At the same time as Timon chooses self-exile, a parallel narrative begins to unfold in which Alcibiades, a famous military general, is subjected to banishment. Alcibiades argues strenuously with the senate to reverse their order of execution for a friend of his who has been charged with manslaughter. He tries to leverage his own status as a highly decorated soldier and leader, but to no avail. For his honorable attempt to save a friend, he’s rewarded with banishment. In his fury, he pledges to lead an attack of retribution against Athens. Although Alcibiades’s legal and political grievances differ from Timon’s ethical grievances, the two men are both victims of Athenian ingratitude. This shared victimhood positions them in a strategic alliance, such that when Alcibiades eventually marches an army to Athens and threatens to kill everyone in the city, he does so in Timon’s name as well as his own. In this way, Alcibiades demonstrates that he is one of Timon’s few true friends.

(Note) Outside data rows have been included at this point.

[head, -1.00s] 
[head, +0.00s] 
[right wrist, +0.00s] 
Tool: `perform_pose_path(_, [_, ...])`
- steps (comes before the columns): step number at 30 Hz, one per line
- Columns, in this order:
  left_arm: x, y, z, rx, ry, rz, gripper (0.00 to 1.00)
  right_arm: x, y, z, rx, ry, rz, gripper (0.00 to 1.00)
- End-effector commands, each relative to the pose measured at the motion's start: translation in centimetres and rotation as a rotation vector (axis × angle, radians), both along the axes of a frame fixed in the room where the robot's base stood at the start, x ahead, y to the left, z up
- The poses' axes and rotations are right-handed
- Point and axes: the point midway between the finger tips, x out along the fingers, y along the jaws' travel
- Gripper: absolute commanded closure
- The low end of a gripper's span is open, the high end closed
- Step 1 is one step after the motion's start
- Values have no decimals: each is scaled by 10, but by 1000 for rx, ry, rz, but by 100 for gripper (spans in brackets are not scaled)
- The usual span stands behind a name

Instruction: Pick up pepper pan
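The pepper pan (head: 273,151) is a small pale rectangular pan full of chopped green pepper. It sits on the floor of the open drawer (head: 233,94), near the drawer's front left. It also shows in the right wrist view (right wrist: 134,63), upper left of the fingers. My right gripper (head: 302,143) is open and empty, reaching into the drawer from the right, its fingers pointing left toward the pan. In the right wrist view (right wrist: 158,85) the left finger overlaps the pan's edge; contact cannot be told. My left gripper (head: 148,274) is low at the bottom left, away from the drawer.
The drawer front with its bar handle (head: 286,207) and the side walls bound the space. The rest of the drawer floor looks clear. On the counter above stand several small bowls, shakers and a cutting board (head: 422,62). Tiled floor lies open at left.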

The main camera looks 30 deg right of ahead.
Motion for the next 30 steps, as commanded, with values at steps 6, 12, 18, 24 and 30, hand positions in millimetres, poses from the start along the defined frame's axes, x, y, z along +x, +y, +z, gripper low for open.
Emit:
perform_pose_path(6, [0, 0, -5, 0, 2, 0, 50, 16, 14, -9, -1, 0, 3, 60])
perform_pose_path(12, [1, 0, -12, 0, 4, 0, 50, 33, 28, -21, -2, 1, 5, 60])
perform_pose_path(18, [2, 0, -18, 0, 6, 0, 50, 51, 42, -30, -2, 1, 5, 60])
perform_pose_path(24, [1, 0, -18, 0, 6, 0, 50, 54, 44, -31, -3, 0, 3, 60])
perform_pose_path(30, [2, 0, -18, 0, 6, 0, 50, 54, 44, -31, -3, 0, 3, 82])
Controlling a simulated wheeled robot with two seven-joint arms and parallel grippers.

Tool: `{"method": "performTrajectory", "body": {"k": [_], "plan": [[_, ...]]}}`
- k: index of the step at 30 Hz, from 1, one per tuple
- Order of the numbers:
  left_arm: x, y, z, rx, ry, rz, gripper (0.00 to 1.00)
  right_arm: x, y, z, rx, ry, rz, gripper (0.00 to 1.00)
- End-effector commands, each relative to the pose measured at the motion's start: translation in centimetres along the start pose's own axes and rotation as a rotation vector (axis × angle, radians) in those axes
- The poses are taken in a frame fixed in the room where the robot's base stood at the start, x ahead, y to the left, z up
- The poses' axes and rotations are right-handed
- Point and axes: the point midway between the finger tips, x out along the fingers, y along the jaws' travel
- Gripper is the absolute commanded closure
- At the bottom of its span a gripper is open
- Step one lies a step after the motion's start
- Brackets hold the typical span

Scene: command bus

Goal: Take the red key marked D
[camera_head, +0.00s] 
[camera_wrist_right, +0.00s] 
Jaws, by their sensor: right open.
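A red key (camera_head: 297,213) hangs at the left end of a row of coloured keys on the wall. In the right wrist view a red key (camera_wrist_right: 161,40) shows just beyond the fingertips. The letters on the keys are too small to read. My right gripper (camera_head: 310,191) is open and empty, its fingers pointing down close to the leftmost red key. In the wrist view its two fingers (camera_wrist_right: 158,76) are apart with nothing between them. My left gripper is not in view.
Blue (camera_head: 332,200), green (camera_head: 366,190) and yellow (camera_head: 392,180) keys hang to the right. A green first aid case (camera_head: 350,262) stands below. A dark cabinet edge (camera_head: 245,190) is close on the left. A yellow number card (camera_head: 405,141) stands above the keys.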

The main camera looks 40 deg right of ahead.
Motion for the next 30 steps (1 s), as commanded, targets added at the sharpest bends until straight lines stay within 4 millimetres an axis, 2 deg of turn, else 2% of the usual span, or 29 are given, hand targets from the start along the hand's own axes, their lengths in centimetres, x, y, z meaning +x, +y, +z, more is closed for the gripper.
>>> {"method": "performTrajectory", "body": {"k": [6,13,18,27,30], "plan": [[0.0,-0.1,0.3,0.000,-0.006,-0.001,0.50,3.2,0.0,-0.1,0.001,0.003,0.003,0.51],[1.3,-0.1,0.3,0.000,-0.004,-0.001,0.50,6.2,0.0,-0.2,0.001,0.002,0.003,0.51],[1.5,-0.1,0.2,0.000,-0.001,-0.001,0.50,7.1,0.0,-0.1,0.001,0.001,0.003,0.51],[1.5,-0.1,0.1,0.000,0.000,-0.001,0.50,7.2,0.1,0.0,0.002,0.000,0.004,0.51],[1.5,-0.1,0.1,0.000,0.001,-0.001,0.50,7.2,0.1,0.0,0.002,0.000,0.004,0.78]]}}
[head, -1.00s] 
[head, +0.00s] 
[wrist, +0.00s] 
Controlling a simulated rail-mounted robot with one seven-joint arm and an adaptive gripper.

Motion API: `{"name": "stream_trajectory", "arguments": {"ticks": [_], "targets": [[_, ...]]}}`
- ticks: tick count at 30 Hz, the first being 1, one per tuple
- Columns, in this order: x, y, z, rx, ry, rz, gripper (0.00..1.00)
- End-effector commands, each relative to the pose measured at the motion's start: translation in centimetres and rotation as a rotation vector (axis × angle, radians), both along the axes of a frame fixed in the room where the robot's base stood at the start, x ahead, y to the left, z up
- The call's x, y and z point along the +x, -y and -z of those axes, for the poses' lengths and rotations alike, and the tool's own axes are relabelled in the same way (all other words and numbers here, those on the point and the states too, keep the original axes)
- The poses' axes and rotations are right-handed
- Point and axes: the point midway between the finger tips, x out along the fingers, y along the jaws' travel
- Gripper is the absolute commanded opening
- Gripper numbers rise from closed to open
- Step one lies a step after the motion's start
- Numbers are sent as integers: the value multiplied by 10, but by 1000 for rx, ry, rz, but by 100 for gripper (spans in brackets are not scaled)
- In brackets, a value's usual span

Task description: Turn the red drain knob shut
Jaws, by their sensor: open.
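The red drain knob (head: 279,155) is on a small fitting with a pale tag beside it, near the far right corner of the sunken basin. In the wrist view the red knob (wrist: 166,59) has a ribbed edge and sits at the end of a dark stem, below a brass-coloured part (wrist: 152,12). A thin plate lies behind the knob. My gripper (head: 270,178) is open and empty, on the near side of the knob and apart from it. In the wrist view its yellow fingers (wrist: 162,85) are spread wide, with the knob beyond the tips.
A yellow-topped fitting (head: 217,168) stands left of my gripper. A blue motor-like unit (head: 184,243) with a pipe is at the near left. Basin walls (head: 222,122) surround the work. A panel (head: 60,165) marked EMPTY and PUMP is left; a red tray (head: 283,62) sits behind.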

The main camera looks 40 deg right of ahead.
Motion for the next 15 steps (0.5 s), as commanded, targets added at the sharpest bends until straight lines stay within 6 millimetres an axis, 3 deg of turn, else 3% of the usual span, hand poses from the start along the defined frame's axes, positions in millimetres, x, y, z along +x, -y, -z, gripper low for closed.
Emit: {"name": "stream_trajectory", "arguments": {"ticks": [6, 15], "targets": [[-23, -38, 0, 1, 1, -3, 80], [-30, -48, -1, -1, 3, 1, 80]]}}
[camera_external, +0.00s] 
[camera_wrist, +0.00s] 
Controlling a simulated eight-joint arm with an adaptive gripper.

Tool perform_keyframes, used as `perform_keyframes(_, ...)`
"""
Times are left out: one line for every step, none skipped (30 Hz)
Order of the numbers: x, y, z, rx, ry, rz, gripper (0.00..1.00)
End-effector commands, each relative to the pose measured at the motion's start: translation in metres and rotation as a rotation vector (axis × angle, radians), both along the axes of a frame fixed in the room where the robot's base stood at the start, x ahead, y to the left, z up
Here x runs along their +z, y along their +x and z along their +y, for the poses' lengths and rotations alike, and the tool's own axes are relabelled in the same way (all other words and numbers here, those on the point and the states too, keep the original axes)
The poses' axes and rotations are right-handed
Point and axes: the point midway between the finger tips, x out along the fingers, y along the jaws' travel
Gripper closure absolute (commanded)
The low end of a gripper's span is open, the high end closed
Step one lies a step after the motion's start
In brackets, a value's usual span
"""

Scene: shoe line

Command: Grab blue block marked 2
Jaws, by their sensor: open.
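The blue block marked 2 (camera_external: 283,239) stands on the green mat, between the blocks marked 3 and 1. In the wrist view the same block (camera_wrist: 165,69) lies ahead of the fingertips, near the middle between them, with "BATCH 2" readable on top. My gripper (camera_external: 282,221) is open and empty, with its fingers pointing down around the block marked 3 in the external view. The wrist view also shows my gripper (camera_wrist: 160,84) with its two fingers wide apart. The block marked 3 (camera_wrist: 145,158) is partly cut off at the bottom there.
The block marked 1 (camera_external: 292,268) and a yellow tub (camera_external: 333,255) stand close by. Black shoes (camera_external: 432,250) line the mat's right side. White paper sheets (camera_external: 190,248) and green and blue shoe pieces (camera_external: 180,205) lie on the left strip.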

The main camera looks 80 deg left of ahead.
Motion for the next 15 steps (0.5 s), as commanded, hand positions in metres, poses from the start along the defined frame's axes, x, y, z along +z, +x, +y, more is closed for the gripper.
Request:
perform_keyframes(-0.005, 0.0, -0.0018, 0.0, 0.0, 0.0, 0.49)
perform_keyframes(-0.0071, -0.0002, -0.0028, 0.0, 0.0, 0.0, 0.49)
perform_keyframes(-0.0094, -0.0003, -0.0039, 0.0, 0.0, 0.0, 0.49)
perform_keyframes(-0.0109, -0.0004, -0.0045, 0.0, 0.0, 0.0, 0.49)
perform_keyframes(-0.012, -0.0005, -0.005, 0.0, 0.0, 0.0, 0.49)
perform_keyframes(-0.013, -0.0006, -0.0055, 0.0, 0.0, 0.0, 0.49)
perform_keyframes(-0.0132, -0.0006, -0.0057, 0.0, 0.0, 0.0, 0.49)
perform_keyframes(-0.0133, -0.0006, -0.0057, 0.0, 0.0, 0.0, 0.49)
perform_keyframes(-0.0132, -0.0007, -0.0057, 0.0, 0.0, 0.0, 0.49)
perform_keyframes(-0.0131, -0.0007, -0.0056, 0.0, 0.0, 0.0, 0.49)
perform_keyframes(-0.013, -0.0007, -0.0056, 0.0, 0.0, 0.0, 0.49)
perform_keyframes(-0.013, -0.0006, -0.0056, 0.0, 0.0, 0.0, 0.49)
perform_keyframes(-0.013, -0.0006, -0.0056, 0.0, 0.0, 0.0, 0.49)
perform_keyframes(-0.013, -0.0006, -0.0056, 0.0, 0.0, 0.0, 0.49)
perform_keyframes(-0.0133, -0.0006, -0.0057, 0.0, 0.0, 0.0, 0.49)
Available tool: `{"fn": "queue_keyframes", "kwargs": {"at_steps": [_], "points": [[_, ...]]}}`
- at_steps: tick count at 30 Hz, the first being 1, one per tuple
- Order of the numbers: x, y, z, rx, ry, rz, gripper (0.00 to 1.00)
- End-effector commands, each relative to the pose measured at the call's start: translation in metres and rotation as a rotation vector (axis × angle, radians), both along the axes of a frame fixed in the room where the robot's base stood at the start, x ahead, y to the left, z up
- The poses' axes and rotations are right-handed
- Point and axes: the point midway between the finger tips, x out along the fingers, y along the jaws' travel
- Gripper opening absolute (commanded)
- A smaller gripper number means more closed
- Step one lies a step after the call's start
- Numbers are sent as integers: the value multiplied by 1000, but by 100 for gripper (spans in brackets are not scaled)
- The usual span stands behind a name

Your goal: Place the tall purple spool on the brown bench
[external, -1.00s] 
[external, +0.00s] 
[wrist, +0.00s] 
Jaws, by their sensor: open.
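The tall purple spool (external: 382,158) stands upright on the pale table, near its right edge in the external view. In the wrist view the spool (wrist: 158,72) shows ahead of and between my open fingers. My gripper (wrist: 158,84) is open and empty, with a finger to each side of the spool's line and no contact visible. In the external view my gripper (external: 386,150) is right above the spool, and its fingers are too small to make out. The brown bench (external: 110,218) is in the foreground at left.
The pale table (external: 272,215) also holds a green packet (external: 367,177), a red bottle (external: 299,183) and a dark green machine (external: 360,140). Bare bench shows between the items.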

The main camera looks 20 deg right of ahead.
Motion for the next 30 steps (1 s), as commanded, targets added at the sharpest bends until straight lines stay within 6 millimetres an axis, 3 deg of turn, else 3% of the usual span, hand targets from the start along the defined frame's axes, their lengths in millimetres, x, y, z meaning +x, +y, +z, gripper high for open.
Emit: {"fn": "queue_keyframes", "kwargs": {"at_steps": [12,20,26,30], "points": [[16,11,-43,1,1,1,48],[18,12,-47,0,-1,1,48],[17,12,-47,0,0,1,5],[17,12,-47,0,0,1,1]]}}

Two other figures prove themselves loyal to the downtrodden Timon, though each in slightly different ways. First is the cynic Apemantus, who since the beginning of the play has repeatedly critiqued Timon’s “friends” for being motivated by self-interest. His investment in exposing their hypocrisy is on brand for a cynic, but it also demonstrates a degree of concern for Timon’s well-being. He shows this concern further when he finds Timon in the woods and attempts to bond with him over their shared dislike of people—though he also worries that Timon has perhaps taken his misanthropy a bit too far.

The second figure who stays true to Timon is his loyal steward, Flavius. When Timon does indeed goes bankrupt and his numerous creditors descend to demand their money, Flavius defends his master nobly. He is distraught by the way Timon’s so-called friends have abandoned him, and in his distress, he takes on some of his master’s misanthropy. Yet Flavius has also learned the importance of generosity, and in one of the play’s most moving scenes, he brings his last-remaining gold to Timon in the woods and offers it along with his continued service.

But in the end, no one can convince Timon to renounce his hatred of humanity. He sends all his supporters away, chases off the sycophantic money-grubbers who assail him in the woods, and continues to curse everyone on earth. So extreme is his misanthropy that Timon eventually turns against life itself and wills himself to death, leaving behind a curiously doubled epitaph, written partly in English and partly in another language—likely Greek or Latin. The contradictory parts of the epitaph appropriately reflect the contrast between Timon the philanthropist and Timon the misanthropist.

While Timon’s anticlimactic death takes place offstage, the play ends with Alcibiades marching on Athens, ready to raze the city to the ground in retribution for its citizens’ crimes of ingratitude. In the end, the senators plead with Alcibiades to temper his rage and punish only those who directly harmed either him or Timon. Alcibiades agrees and pledges a future of peace.

Despite this apparently neat resolution, ambiguities abound at the play’s end. One of these ambiguities relates to the relationship between Alcibiades and Timon, which Shakespeare only tenuously sketches out. It’s not clear, for instance, why Alcibiades would act on Timon’s behalf after the misanthrope bitterly curses him in the woods. Nor is it clear how his consent to peace with the Athenian senate honors Timon’s totalizing hatred of all Athenians. Another key ambiguity relates to Timon’s death. Since he is the play’s protagonist, are we to understand his death as tragic? Alternatively, is it meant to be taken satirically—that is, as an absurd expression of a misanthropy so extreme that it drives itself toward death? Critics and theatergoers alike have found it difficult to interpret these incoherencies, which in turn have made it common to designate Timon of Athens a “problem play.”